In other words, Jews are killing themselves by staying in communities in which they feel unhappy.
This, then, is an example of a sort of semi-pikuach nefesh, where we must do everything we can to live healthy, full lives. Not sacrificing ourselves and our families based on perfectionist myths, but creating a Jewish life for ourselves that is alive, vibrant, and, most importantly, where we don’t feel alone.
It may sound extreme, but if we feel lonely in our communities, it is quite possible that we should move (or at least go to different communities in the area if that is possible).
The irony will be that doing such a thing, which many would consider an admission of failure, would actually lead us to love our Jewish lives rather than just live them.
The point, in other words, is that we will live out our best selves, our best souls, and our most empowered Judaism, when we learn not to just hold in our pain, refuse to acknowledge what makes us unhappy, and pretend that we are perfect angels whose emunah is uncorrupted by the world around us.

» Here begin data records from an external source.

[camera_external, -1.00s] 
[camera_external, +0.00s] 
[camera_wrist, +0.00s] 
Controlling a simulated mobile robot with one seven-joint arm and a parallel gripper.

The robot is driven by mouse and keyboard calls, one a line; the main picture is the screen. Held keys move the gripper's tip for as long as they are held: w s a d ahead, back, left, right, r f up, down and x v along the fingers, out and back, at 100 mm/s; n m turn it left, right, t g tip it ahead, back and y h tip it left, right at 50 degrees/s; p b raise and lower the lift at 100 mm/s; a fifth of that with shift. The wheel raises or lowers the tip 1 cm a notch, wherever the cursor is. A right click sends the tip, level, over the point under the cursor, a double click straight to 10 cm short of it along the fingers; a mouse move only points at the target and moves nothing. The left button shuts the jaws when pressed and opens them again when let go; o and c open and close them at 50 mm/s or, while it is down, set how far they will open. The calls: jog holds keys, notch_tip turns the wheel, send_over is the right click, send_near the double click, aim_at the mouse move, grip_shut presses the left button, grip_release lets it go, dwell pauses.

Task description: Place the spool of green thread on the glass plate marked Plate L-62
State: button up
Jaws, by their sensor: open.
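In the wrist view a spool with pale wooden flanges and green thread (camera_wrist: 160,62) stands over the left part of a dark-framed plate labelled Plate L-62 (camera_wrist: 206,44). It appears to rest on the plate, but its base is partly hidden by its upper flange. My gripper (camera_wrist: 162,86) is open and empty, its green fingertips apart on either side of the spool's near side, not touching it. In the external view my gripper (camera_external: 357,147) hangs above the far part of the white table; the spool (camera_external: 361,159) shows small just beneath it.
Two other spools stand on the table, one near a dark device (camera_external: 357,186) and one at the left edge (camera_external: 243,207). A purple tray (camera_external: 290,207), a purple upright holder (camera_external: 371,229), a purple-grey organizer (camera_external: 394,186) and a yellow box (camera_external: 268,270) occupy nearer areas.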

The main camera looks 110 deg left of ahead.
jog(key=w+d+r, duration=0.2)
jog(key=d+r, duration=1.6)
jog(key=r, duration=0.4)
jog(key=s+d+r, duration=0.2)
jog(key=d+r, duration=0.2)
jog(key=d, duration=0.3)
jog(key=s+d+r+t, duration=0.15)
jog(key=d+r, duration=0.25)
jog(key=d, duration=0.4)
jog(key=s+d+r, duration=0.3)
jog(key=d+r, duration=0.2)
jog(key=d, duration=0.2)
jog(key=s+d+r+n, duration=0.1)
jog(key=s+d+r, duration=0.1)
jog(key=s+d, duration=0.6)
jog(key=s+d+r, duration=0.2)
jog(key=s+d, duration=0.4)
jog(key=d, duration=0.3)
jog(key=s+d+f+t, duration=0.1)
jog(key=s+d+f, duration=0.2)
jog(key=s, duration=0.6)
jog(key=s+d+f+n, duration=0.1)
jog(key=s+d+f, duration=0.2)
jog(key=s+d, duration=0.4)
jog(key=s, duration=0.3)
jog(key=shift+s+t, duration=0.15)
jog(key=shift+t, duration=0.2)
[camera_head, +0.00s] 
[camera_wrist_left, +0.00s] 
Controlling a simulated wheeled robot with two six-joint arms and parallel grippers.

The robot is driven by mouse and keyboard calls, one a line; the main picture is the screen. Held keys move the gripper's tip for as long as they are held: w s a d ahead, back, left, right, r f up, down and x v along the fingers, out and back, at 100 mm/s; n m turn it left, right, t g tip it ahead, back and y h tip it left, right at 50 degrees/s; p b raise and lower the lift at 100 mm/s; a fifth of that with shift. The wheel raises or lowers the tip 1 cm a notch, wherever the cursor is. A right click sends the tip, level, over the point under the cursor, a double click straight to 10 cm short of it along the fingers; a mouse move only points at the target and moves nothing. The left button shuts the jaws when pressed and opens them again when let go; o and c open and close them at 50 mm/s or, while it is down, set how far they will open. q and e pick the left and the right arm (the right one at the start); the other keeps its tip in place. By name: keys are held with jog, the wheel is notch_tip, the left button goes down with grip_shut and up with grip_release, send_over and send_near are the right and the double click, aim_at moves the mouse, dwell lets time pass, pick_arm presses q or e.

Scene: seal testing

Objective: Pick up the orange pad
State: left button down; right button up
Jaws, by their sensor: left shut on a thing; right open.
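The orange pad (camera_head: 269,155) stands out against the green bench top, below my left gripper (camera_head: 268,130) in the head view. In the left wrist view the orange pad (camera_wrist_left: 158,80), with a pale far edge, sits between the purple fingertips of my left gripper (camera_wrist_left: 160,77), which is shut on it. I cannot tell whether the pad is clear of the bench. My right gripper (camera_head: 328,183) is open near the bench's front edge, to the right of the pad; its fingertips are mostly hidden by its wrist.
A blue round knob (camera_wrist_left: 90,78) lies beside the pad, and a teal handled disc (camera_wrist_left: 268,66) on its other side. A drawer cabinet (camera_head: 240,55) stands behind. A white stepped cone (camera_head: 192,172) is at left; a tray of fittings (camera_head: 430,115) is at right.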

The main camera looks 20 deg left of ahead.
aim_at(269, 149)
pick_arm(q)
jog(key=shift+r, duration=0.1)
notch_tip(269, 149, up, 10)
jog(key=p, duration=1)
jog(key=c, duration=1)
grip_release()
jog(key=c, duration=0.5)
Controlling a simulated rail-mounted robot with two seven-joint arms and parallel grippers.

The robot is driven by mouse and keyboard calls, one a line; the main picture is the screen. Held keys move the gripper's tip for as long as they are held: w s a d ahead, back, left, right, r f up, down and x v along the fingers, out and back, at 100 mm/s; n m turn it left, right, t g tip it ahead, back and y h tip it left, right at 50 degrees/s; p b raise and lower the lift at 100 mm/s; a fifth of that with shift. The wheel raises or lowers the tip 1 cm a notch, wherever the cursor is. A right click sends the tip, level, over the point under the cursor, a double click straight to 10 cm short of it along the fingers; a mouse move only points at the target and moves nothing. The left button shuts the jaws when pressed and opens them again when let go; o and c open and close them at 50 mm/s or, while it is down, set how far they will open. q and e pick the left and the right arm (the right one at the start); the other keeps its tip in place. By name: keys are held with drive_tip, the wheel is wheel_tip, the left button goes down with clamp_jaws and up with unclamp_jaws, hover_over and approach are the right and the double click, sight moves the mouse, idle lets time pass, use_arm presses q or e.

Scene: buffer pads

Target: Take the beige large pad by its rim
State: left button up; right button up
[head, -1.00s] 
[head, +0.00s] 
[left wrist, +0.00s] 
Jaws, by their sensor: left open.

Emunah, faith, like so many other things in our lives, is affected by the world around us. By our environment. And if we are not choosing an environment that’s best for us, we’re not allowing our emunah to truly flourish.
To imagine we must stay within our boundaries is, in the philosophy of Chassidus, galus (exile). To break outside of boundaries, and to see what is possible beyond what we see in front of our eyes: that is geula (redemption).
We must embrace our inner geula. And often, that means knowing when to escape the galus that surrounds us.